Show every line where "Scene" occurs.

Robot episode records:
* Begin *

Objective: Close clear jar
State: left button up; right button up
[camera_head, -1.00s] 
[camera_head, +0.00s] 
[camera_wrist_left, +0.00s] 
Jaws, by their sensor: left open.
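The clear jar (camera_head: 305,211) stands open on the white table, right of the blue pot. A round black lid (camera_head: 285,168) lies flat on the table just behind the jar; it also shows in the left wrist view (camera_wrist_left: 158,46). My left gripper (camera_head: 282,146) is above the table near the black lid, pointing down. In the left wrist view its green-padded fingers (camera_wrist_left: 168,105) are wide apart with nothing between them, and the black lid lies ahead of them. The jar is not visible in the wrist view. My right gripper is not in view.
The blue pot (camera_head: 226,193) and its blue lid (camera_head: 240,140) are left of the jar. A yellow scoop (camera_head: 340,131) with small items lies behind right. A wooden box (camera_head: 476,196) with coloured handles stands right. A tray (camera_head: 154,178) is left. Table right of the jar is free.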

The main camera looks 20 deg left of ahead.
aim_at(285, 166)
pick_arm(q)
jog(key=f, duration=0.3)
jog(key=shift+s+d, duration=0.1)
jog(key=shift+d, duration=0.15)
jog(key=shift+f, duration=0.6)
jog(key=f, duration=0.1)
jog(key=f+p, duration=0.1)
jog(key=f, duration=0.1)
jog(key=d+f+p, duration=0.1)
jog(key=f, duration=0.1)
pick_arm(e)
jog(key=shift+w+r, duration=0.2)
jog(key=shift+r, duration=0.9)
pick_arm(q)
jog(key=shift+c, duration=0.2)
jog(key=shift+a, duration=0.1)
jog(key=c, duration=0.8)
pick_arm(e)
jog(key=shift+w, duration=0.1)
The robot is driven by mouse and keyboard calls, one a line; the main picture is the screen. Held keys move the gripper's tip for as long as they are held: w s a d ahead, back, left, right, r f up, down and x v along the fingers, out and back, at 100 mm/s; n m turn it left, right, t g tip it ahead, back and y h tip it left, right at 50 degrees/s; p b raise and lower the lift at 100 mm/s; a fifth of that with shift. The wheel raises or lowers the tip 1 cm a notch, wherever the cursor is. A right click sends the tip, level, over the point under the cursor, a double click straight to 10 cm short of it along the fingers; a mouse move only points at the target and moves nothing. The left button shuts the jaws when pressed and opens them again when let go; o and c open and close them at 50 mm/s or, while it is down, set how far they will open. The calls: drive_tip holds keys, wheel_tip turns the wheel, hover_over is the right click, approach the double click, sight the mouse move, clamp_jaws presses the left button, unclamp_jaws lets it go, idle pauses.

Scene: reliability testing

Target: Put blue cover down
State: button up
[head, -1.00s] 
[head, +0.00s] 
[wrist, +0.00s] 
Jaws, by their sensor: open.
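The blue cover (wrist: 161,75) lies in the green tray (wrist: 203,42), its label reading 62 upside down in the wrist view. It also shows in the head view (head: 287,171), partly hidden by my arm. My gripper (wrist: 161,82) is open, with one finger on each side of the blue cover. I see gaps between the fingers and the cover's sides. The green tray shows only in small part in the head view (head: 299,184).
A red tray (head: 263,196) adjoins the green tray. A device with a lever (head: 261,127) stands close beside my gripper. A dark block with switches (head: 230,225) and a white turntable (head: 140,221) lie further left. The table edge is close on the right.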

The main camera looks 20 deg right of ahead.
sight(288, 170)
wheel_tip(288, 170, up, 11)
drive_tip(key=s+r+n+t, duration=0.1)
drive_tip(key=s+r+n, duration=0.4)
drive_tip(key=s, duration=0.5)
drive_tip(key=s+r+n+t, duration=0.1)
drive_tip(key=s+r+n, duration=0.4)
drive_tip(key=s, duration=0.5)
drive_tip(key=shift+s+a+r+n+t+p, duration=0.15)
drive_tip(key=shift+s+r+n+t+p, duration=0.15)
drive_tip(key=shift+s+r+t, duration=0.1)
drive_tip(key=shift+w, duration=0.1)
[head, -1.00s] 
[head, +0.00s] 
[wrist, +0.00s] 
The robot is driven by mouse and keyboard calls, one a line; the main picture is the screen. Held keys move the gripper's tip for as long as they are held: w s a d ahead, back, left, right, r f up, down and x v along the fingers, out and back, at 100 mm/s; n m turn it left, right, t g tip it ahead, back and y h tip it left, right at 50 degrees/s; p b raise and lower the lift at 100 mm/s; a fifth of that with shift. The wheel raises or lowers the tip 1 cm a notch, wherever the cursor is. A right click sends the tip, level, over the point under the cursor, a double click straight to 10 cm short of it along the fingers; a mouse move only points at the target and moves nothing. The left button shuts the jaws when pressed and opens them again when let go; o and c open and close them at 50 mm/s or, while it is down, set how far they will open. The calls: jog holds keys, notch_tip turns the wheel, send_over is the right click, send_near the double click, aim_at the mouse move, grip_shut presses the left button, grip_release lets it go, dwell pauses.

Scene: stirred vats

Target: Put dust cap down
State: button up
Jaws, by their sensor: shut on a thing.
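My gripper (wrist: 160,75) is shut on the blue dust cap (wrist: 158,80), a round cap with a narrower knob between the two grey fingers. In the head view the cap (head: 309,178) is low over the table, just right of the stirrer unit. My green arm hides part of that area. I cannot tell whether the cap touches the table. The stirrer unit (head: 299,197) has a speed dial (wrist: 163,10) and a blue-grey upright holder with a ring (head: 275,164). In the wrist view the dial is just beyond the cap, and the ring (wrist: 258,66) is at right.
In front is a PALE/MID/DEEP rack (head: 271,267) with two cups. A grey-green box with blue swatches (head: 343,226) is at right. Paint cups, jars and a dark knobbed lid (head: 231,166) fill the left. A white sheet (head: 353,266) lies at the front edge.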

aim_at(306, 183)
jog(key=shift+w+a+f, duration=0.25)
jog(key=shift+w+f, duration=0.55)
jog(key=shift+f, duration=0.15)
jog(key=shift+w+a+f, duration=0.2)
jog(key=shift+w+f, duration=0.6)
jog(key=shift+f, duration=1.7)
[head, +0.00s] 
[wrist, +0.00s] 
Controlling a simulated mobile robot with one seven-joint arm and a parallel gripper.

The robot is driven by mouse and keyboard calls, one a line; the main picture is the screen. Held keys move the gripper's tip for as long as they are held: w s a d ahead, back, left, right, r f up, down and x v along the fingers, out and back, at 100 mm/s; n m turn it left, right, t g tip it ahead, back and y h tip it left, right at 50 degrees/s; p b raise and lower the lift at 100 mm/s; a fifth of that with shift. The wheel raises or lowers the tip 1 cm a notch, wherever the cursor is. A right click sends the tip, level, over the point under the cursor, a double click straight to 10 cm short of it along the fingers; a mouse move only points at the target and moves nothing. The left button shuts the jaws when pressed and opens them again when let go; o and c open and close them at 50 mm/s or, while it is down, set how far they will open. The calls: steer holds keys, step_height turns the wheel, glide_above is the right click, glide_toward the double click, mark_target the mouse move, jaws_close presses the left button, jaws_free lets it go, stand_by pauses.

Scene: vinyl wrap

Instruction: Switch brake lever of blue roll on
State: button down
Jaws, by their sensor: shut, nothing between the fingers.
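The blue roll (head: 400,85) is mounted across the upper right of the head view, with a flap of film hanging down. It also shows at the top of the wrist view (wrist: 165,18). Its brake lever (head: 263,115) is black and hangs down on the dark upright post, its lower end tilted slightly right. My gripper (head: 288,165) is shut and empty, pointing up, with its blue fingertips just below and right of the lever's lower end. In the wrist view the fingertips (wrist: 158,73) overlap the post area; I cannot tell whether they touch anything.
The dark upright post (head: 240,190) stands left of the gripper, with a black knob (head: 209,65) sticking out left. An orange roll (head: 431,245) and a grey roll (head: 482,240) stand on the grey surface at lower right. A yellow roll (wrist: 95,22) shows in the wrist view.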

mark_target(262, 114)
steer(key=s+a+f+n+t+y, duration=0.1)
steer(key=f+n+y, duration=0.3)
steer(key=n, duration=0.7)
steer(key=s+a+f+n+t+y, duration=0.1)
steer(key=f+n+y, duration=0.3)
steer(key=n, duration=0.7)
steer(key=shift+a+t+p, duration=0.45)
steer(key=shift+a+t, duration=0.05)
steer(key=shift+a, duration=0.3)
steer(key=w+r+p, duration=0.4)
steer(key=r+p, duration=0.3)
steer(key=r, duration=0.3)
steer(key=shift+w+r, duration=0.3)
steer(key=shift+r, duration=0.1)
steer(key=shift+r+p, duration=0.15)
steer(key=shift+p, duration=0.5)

* End *

Answer to the problem:
Scene: reliability testing
Scene: stirred vats
Scene: vinyl wrap

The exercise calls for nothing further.